Dr. Sun also explained the basic principle for domestic and foreign policy by stating, “We must excite the masses of the people and unite in a common struggle with those nations of the world which treat us as equals. The Three People’s Principles of the old democracy, which were adapted to the old global and domestic conditions, were therefore refined into the Three People’s Principles of New Democracy, which was then adapted to the new global and domestic conditions. Although ten years after the revolution in Man’s Destiny, the Communist Party of China was referring to the latter type of Three People’s Principles, and to nothing else when, in its Policy of September 22, 1937, it declared that, ‘The Three People’s Principles being what China needs today, our Party is ready to fight for their full realization.’ These Three People’s Principles embody Dr. Sun Yat-sen’s original Three Great Policies– alliance with Russia, cooperation with the Communist Party! And support to the peasants and workers” (665).
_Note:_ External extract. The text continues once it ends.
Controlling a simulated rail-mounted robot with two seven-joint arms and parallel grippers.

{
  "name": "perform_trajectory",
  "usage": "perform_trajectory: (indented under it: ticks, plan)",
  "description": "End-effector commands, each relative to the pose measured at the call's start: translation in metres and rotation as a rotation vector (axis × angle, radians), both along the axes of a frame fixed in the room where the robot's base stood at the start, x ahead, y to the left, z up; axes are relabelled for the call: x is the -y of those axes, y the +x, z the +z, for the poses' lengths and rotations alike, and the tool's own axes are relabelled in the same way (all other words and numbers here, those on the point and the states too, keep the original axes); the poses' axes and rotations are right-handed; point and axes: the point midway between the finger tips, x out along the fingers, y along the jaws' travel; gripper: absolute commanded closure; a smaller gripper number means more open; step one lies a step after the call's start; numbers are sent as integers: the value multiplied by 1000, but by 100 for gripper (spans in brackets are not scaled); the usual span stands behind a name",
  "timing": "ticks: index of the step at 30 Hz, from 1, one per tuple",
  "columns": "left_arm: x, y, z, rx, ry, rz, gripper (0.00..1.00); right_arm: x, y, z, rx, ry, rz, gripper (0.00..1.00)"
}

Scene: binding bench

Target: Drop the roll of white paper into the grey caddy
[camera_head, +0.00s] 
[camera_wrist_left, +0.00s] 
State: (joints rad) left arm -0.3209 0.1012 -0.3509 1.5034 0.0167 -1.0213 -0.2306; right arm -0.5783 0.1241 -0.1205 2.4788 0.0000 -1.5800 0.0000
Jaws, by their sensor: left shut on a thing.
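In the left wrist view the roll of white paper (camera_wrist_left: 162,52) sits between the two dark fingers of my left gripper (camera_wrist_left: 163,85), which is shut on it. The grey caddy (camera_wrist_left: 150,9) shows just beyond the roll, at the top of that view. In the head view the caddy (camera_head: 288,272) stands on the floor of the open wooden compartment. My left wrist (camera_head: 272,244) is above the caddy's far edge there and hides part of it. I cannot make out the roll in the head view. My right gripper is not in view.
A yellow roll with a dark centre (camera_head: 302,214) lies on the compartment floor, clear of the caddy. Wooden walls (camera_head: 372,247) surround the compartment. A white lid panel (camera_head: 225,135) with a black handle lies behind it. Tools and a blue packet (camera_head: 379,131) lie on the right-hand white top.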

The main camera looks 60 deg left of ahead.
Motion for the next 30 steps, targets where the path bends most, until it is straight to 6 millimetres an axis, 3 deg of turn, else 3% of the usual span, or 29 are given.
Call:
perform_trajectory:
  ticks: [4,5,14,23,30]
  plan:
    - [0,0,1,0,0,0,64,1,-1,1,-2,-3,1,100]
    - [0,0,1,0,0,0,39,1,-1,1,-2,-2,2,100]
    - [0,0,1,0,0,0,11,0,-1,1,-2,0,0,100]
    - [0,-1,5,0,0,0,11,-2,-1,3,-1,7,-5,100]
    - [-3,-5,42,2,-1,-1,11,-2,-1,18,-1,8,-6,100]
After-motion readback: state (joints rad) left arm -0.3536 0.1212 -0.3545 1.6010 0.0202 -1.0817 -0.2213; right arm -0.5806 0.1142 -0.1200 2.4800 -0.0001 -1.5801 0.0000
In a governmental paper, President Harry Truman said, “Our spiritual faith provides us the answer to the false doctrines of Communism.” Years of observing and combating Communism have taught Americans to prefer democracy due to the economic, political, and social freedom that democracy provides. Any theory can be made to look good on paper, but if not sound, faults will arise when the idea is implemented. As if he knew that Communism was one ideology that would take heroes to fight against its challenges, Malraux once said, “A man defines himself by his deeds, not by his dreams” (Learning 1). All men have a choice, but only some realize and act with the responsibility it takes to achieve it, as do the characters in Man’s Destiny.